Stromboli
,
Schweiz
Veröffentlicht am 10. April 2024
studio DIA GmbH
Teilnahme am Swiss Arc Award 2024
Projektdaten
Basisdaten
Gebäudedaten nach SIA 416
Beschreibung
Wie kann man mit den Mitteln der Architektur die Interaktion in einem Wohnungsbau fördern und zugleich das richtige Mass an Privatsphäre bieten? Studio DIA ging gemeinsam mit der sozial ausgerichteten Aktiengesellschaft npg dieser Frage im Rahmen des Projektes Stromboli in Bern nach. Mit einer spannenden Wegführung und clever gegliederten Aussenräumen haben sie überzeugende Antworten gefunden.

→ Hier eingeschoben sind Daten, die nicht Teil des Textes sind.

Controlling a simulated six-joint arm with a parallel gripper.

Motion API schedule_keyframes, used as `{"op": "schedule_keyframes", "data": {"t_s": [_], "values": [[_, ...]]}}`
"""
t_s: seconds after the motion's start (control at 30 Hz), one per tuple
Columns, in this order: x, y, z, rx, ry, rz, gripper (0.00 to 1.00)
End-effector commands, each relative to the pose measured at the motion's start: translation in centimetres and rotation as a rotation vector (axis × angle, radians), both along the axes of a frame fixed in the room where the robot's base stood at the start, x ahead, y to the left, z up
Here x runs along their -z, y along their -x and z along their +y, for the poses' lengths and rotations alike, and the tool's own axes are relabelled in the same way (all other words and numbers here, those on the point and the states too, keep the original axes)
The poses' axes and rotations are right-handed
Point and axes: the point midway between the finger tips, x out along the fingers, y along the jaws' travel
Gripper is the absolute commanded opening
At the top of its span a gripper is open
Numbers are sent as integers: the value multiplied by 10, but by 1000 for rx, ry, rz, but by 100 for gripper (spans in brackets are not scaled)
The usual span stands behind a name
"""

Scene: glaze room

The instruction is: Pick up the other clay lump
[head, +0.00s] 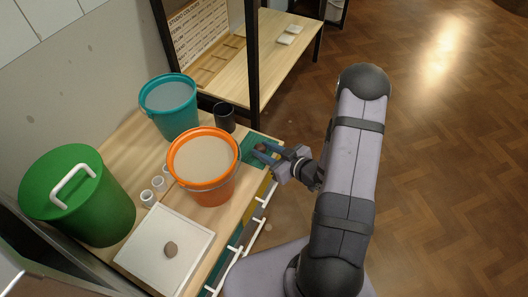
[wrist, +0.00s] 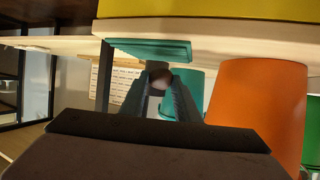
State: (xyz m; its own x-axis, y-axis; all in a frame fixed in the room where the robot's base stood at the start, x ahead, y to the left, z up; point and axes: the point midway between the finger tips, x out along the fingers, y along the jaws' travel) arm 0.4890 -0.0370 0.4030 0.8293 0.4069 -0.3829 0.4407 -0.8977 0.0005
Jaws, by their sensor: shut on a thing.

Auf dem Areal der stillgelegten Kehrichtverbrennungsanlage Warmbächli nahe dem Inselspital in Bern wird seit 2012 fleissig geplant und gebaut. Der vom Architekturbüro BHSF und Christian Salewski ausgearbeitete Masterplan für das sogenannte «Holliger» sieht sechs Wohngebäude für eine diverse Mieterschaft vor, die sich in Grösse und Form an den (ehemaligen) Industriebauten auf dem Gelände und in der Umgebung orientieren und sich um einen grossen gemeinsamen Hof scharen. Ein Achtel der Gesamtfläche wird zudem zum Arbeiten und für Gewerbeflächen parat gemacht.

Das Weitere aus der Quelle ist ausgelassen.